Tomé el leño que sostenía a las tres hormigas que he descrito con cierta particularidad, lo entré en la cabana y lo coloqué debajo de una especie de campana de cristal junto al vano de mi ventana para seguir observando la disputa. Aproximando un microscopio al primero de los guerreros mencionados observé que, aunque seguía royendo la pata más delantera de su enemigo, tras haber dado cuenta también de la antena restante, su propio pecho aparecía desgarrado, exponiendo sus órganos vitales a la acción de las mandíbulas de su oponente negro, cuya placa torácica era al parecer demasiado dura para que el otro la pudiera hender. Los oscuros carbunclos oculares del sufriente brillaban con esa ferocidad que sólo la guerra es capaz de despertar. Lucharon aún media hora más debajo del cristal, y cuando miré de nuevo, el guerrero negro había decapitado a sus adversarios, cuyas cabezas, todavía con un hálito de vida, colgaban a uno y otro lado del cuerpo de su matador como si se tratara de horribles trofeos pendientes del arzón, de los que aquél trataba de librarse con débiles esfuerzos y falto de antenas que le permitieran organizar mejor sus movimientos, aunque lleno de quién sabe cuántas heridas de importancia varia. Tras media hora más, o algo así, logró por fin su propósito y acto seguido emprendió el camino que le llevaba al borde de la ventana. Si sobrevivió al combate no se me alcanza, como tampoco si fue a pasar el resto de sus días a algún Hôtel des Invalides apropiado; estimo, no obstante, que su vida laboral ya no fue gran cosa después de aquello. Jamás supe qué bando resultó victorioso ni tampoco la causa de aquella guerra; pero durante el resto del día me sentí excitado y sobrecogido a la vez por haber sido testigo de aquella lucha, de aquella ferocidad y carnicería tan propias, más bien, de un encuentro humano.

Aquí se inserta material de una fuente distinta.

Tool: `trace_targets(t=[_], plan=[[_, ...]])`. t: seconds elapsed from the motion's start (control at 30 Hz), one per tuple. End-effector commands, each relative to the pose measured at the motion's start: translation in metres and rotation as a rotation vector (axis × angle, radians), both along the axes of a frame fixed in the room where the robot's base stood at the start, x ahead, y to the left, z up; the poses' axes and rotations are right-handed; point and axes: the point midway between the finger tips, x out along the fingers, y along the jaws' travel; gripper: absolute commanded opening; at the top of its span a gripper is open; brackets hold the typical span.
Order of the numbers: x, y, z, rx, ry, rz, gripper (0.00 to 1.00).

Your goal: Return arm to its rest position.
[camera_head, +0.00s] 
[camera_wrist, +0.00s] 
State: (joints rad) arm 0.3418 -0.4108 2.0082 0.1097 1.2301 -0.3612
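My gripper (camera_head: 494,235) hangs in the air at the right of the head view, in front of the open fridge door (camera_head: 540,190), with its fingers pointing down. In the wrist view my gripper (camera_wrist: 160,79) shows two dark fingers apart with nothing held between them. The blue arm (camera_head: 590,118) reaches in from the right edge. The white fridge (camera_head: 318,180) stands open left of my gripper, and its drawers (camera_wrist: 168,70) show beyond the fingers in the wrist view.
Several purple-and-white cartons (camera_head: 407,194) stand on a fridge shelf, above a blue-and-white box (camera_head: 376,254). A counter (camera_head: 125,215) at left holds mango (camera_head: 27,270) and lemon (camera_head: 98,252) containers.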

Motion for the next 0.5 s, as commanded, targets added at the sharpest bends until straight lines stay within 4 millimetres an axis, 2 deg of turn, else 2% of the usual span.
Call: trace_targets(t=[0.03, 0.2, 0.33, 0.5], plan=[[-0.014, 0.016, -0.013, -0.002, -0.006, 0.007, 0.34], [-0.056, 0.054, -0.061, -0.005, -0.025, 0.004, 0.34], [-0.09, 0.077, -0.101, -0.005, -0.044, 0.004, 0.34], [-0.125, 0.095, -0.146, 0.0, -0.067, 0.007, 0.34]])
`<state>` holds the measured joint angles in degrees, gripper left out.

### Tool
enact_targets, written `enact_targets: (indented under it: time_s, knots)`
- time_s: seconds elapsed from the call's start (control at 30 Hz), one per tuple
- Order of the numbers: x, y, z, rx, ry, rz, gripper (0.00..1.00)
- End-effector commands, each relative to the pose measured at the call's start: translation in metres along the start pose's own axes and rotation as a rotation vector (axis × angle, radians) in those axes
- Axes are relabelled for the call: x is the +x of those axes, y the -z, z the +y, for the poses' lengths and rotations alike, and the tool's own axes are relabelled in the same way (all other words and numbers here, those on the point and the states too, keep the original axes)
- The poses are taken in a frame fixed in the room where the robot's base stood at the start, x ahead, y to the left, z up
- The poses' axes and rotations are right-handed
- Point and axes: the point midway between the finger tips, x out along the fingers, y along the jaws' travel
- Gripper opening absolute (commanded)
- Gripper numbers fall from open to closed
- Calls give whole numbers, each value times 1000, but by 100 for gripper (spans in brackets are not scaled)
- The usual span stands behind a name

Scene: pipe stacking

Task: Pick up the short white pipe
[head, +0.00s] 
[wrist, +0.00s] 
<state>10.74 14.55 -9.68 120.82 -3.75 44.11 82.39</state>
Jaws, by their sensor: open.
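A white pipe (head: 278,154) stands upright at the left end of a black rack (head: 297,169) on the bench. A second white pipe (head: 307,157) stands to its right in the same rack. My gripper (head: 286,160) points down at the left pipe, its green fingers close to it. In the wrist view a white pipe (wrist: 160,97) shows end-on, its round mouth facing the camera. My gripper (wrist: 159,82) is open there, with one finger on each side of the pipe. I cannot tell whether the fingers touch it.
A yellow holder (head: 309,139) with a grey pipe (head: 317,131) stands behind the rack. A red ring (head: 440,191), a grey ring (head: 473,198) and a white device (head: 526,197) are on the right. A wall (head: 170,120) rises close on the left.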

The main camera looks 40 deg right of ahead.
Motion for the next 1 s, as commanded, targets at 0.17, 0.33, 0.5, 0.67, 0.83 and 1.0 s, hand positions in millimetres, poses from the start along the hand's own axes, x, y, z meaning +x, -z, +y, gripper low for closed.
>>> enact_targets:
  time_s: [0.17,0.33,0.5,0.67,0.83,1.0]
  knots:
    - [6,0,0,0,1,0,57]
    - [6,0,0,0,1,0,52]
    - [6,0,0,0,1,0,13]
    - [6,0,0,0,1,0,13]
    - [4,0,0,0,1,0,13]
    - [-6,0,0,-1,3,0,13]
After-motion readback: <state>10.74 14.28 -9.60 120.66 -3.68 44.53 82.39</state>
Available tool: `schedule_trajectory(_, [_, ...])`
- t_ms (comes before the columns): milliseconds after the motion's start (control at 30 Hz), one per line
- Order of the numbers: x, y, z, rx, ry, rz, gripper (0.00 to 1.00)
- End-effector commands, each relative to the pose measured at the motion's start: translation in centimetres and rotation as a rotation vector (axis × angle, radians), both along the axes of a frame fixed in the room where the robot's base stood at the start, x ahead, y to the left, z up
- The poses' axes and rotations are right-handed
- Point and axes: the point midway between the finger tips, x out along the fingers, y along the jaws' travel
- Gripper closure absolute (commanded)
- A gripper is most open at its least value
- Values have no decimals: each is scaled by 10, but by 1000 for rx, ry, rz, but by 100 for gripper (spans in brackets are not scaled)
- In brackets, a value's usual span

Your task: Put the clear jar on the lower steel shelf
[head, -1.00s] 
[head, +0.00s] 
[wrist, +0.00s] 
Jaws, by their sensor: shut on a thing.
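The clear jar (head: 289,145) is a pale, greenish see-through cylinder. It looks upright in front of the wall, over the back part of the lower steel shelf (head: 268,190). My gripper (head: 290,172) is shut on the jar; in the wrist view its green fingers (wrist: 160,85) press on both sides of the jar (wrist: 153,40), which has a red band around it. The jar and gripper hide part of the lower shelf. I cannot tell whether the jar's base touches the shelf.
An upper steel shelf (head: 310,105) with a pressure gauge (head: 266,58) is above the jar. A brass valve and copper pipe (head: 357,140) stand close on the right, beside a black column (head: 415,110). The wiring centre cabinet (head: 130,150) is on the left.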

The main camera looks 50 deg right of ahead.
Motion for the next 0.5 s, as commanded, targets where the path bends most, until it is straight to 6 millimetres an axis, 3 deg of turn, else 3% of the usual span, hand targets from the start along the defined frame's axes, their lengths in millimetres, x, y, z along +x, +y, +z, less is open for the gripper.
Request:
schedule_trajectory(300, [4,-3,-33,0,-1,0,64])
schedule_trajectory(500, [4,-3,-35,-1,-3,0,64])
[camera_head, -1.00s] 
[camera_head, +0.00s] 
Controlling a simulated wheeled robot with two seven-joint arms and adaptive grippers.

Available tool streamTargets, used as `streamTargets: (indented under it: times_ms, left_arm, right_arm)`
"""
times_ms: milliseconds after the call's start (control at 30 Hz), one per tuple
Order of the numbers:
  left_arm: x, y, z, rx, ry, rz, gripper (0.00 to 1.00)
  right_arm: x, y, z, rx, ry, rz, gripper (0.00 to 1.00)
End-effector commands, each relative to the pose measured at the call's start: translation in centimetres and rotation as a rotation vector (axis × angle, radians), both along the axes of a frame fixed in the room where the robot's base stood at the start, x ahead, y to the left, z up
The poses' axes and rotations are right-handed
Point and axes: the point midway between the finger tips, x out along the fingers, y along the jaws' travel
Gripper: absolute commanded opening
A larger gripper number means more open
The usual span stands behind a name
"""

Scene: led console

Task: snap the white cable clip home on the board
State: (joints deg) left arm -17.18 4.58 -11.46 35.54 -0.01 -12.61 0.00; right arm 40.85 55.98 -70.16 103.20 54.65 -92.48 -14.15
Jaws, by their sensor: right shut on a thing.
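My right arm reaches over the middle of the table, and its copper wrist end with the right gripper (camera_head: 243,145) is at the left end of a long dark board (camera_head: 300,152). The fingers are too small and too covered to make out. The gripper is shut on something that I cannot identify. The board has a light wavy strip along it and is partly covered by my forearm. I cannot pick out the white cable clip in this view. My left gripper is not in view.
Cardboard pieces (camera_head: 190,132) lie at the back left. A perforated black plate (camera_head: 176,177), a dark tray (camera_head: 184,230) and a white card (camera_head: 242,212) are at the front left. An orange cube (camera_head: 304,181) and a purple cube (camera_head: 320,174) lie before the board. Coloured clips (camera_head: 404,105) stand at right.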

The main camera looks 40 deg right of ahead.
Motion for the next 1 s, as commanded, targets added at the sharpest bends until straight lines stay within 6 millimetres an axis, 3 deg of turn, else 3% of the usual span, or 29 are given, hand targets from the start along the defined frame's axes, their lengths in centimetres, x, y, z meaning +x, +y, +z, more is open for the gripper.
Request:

Kirby y Spence nos cuentan que los combates de hormigas han venido siendo celebrados desde hace mucho tiempo, y sus fechas registradas, si bien observan que Huber es el único autor moderno que parece haberlos presenciado. Y escriben que «Eneas Silvio, después de haber ofrecido una descripción muy detallada de una de esas guerras, llevada con gran obstinación entre dos especies, una grande, pequeña la otra, sobre el tronco de un peral, añade que, esa acción tuvo lugar durante el pontificado de Eugenio IV, en presencia del eminente jurista Nicolás Pistoriensis, quien relató la historia de la batalla con extrema fidelidad». Un combate similar entre especies de grande y pequeño tamaño respectivamente es registrado por Olaus Magnus, quien cuenta que, victoriosas las hormigas pequeñas, procedieron a enterrar los cadáveres de sus compañeras, dejando expuestos a la voracidad de las aves los de sus gigantescas enemigas. Este acontecimiento tuvo lugar antes de la expulsión del tirano Cristian II de Suecia. La batalla que yo presencié tuvo lugar siendo Polk presidente y cinco años antes de que se aprobara la ley Webster sobre los esclavos fugitivos. Más de un can de aldea, apto sólo para perseguir a una tortuga de cenagal en una bodega de vituallas, venía a sacudir sus pesados cuartos traseros en los bosques, sin conocimiento de su dueño, y olfateaba inútilmente las viejas madrigueras zorrunas y las galerías de las marmotas guiado quizá por algún ligero perrillo de mala ralea, que ágilmente recorría la espesura, puede que inspirando aún cierto temor natural en sus habitantes; aquél, por fuerza rezagado, ladraba como si de un poderoso mastín se tratara, a una minúscula ardilla que se había encaramado en lo alto de un árbol para observar; luego, a trancas y barrancas, doblando con su peso la hierba, se imaginaba en pos de algún miembro extraviado de la familia de los gerbos. Una vez me sorprendió descubrir un gato que paseaba a lo largo de la pedregosa orilla de la laguna, pues es raro que se alejen tanto de sus hogares.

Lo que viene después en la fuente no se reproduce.